The UK’s Climate Financial Risk Forum (CFRF), which consists of senior financial sector representatives, has today published 10 guides setting out best practices to help banks, asset managers, insurers and other financial institutions address climate-related financial risks and opportunities.
The guides are themed around topics such as managing the legal risks which could arise from climate disclosures, climate scenario analysis, climate data and metrics, and risk management. They build on a first round of industry-produced guides published by the CFRF in 2020.
The CFRF is convened and chaired by the UK’s Financial Conduct Authority (FCA) and the Prudential Regulation Authority (PRA) – the Bank of England unit responsible for the prudential regulation and supervision of banks.
However, the chairs said they did not “accept liability for the views expressed in the [latest] guides, which do not necessarily represent the view of the regulators and do not constitute regulatory guidance”.
The use of scenario analysis to identify potential exposures to climate-related risks and assess portfolio alignment with the Paris Agreement is a particular focus of the group, with two guides published on implementing scenario analysis and a listing of available tools and providers.
The CFRF Scenario Analysis Working Group, chaired by Aviva’s Interim Group CRO Guus Schoorlemmer, has also announced that it will launch an online climate scenario analysis tool for smaller firms in the first quarter of 2022. Users will only be required to input basic information regarding a user’s business activities, products, or risks.
With regards to concerns over litigation risk as a result of “third-party information which may be directionally correct but inaccurate in detail”, the CFRF suggested that financial institutions include “clear disclosure as to this context, their own approach and methodology and how data is sourced”, and potential limitations of the data.
The guides were produced by four CFRF working groups focused on disclosures, scenario analysis, risk management and innovation.
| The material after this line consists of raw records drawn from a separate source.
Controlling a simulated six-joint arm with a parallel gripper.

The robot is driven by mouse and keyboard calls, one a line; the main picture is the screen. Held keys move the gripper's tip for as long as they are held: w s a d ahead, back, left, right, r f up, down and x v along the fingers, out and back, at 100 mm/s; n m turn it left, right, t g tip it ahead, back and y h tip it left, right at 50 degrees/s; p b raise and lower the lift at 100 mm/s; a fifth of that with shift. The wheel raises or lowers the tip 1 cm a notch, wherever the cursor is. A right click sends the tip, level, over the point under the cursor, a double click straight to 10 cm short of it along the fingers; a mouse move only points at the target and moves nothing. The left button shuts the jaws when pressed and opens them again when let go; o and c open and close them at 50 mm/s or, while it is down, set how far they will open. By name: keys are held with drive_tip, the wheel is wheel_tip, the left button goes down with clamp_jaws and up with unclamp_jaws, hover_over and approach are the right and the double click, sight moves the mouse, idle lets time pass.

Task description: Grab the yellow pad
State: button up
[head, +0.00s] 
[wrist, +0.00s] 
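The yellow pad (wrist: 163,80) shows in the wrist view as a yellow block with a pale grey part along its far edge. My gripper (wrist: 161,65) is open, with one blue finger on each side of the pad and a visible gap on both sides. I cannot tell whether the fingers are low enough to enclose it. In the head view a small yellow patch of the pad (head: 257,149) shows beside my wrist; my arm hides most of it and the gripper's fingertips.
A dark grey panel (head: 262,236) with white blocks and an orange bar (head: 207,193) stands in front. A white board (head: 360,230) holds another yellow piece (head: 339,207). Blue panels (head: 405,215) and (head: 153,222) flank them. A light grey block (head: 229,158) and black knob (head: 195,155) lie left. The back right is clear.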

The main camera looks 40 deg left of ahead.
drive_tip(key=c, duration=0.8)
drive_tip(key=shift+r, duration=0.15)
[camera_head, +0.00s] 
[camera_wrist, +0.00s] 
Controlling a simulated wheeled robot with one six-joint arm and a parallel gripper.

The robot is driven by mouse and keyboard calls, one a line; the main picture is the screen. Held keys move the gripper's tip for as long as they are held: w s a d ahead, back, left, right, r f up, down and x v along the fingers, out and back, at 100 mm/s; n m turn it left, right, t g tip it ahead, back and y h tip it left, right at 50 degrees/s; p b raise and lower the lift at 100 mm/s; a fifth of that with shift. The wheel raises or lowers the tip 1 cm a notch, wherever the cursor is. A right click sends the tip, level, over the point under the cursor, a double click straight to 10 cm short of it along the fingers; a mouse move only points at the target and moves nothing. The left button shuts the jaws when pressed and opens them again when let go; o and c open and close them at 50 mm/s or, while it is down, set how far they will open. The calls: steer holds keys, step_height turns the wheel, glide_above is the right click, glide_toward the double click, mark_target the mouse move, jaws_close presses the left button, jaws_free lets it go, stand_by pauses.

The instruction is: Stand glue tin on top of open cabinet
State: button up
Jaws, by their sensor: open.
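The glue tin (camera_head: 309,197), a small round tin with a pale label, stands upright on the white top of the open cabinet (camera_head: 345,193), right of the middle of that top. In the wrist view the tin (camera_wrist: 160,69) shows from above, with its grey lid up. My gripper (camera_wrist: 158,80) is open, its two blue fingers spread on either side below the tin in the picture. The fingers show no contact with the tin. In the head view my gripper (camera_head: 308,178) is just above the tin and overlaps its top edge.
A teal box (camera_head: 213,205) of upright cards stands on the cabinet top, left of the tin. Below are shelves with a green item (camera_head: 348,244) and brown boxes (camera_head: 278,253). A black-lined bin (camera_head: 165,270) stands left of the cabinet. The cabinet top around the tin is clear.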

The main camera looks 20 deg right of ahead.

The CFRF meets three times a year and reports to PRA CEO and BoE Deputy Governor Sam Woods and FCA CEO Nikhil Rathi.
Separately, BoE’s Executive Director for Financial Stability, Strategy and Risk, Sarah Breeden, yesterday called on regulated financial institutions to further develop their capabilities around climate scenario analysis, describing it as being of “fundamental importance in managing the risks from climate change”.
“As stewards of the financial system, scenario analysis must remain a core component of the central bank and supervisory toolkit. Indeed, our supervisory work has also indicated that scenario analysis is an area where our regulated firms need to do more,” she said.
However, she acknowledged that carrying out the exercise is “fiendishly complicated”, in part due to the “incomplete and inadequate” data and methodologies which are needed to convert climate risks to macroeconomic and financial risks.
Breeden made the comments during a speech on the ongoing work conducted by green central bank group the Network for Greening the Financial System (NGFS) to design climate scenarios for supervisory use. Earlier this week, the NGFS published a report surveying the climate scenario exercises of 30 of its members.
Breeden chairs the NGFS workstream which is responsible for developing the climate scenarios.